Le quatrième volet de notre série sur la Libye explique comment le Parti de la Justice et de la Construction (PJC), vitrine politique des Frères Musulmans, a pu conquérir la présidence du Haut Conseil d’Etat (HCE), la chambre haute du parlement libyen, alors que les islamistes restenttrès minoritaires.
L’auteur de ces textes est Ali Bensaad, Professeur des Universités, Institut Français de Géopolitique de Paris, Université Paris8 Vincennes-Saint Denis.
LES FRERES MUSULMANS, UNE MINORITE AGISSANTE
Les bouleversements sur la scène politique libyenne et les retournements d’alliance n’en finissent pas de se succéder, toujours plus inattendus.

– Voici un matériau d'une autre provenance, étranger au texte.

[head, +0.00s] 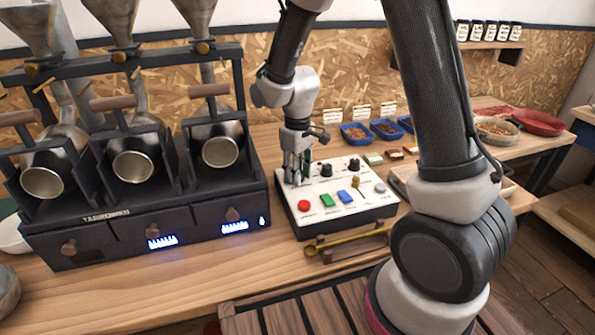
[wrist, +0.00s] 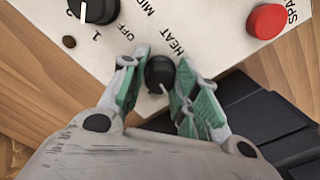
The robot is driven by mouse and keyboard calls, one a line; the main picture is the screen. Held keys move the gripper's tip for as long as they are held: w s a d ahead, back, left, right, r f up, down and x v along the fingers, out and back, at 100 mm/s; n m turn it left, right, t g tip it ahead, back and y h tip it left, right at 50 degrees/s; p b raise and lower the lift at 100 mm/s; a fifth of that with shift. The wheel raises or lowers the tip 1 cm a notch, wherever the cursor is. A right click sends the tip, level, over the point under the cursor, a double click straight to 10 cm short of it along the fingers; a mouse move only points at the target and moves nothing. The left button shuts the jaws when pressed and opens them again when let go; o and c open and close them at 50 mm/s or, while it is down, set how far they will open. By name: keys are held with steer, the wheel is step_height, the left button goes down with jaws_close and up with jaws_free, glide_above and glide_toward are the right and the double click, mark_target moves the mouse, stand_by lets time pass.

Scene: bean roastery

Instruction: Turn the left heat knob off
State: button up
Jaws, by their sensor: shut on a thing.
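The white control panel (head: 315,213) stands on the bench right of the roaster. My gripper (head: 297,172) points down over its back left part. In the wrist view my gripper (wrist: 157,85) is shut on a small black knob (wrist: 160,71) beside the word HEAT, with a green-padded finger against each side. The knob's white pointer line points down and slightly right in that view. In the head view the fingers hide this knob. Another black knob (head: 326,170) stands just right of the gripper; a knob with a white pointer (wrist: 95,8) shows at the wrist view's top left.
A red button (head: 303,206), green and blue switches and another black knob (head: 354,165) are on the panel. The black roaster (head: 100,215) with three drums stands close on the left, blue flame displays (head: 163,241) lit. Blue trays (head: 355,133) stand behind the panel.

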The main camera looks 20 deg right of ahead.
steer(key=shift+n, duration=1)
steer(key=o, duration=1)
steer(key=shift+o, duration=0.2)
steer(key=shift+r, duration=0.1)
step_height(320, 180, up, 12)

En ce mois d’avril 2018, on assiste à l’éviction de la présidence du Haut Conseil d’Etat (HCE) d’Abderrahmane Souihli, un des leaders de la ville de Misrata, qui fut le principal bastion révolutionnaire contre le régime de Khadafi. L’élection, à sa place, d’un Frère Musulman, Khaled al-Mechri, constitue un scénario improbable. Sitôt élu et sans en référer aux membres du HCE, ce dernier s’adresse au chef du parlement de Tobrouk pour lui déclarer son entière disponibilité à négocier, sans conditions, confirmant le complet retournement politique des islamistes.
Tournant le dos à leur stratégie antérieure, les Frères Musulmans libyens revendiquent une stratégie paacifique au travers de leur vitrine politique du Parti de la Justice et de la Construction (PJC). Ce revirement leur a coûté cher: 150 de leurs cadres, surtout des « lettrés », désapprouvant l’engagement de leur parti dans les accords de Skhirat, ont d’un bloc quitté le parti, ouvrant la voie à une hémorragie continue.

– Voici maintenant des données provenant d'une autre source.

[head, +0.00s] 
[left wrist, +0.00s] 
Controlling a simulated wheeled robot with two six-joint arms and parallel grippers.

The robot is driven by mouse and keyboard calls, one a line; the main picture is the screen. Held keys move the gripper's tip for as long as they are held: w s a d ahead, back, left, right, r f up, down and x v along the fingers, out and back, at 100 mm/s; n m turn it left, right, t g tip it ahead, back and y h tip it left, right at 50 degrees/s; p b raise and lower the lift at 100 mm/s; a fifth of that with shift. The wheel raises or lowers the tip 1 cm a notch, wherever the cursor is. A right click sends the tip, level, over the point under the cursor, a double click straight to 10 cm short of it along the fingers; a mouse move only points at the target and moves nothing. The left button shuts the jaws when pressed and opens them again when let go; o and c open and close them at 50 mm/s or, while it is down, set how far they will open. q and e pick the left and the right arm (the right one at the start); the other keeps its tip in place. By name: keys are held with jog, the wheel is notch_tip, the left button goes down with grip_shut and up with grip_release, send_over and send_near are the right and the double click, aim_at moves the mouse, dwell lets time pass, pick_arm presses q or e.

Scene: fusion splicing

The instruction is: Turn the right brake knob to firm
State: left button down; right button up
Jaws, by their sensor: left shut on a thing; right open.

Le PJC est sociologiquement un parti de commerçants. La plupart de ses cadres dirigeants, son secrétaire général Mohamed Sowan ou de son puissant argentier, le richissime homme d’affaires Abderazak Laaradi, vivent du commerce.
Des luttes en vase clos
Au-delà du cas particulier de cette élection au HCE, ces successifs retournements deviennent la norme du jeu politique libyen et le rendent illisible. Mais ils ne sont en rien erratiques, résultat surtout de la dérive d’une transition qui a trop duré et a connu trop de contrecoups, où des acteurs ont acquis des positions institutionnelles à la faveur du contexte d’instabilité. Pour préserver leurs positions de pouvoir, ils se sont enkystés dans ces institutions qui deviennent le lieu de luttes sourdes en vase clos, déconnectées des rapports de force du terrain. Toutes les combinaisons émergent, même les plus improbables.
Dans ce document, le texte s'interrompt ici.